BEGIN Information supplied

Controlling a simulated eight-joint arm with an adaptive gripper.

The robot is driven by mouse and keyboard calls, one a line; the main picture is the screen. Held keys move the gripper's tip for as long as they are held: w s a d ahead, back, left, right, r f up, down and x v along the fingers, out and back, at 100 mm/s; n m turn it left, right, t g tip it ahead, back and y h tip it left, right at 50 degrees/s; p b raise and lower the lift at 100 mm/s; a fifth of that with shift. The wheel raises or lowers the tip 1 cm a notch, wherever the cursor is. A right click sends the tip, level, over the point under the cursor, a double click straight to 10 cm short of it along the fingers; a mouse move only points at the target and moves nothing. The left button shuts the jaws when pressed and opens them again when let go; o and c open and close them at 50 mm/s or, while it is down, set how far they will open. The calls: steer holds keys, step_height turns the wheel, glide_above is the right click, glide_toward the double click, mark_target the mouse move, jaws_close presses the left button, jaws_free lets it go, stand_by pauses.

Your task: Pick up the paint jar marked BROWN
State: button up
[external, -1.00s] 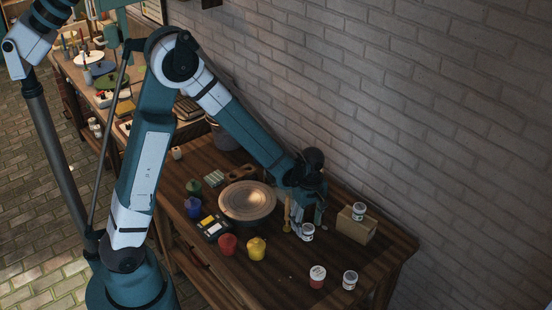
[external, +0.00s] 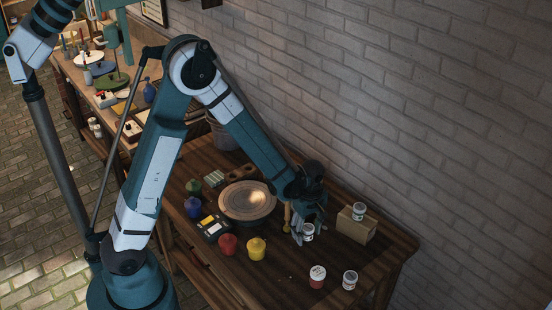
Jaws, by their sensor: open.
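Several small white-labelled paint jars stand at the right part of the wooden table; their lettering is too small to read, so I cannot tell which is BROWN. One jar (external: 308,231) stands right by my gripper (external: 303,234). My gripper points down at this jar, its fingers at or around the jar's sides, and partly hides it. I cannot tell whether they touch. Another jar (external: 359,211) sits on a cardboard-coloured box (external: 355,226). A jar with a reddish body (external: 317,278) and a further white jar (external: 350,280) stand near the front right edge.
A round plate (external: 247,201) on a dark stand lies left of my gripper. Red (external: 228,244), yellow (external: 256,248), blue (external: 193,207) and green (external: 194,187) pots surround a palette box (external: 213,228). A brick wall (external: 430,120) rises behind the table. Front right tabletop is mostly clear.

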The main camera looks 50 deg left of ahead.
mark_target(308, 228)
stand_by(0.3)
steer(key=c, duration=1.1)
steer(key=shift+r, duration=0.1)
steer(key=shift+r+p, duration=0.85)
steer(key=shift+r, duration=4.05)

END Information supplied

*Exercise goal*
Only a number is expected here: the count of lines in the listing that hold the string "button".

*The completed task*
2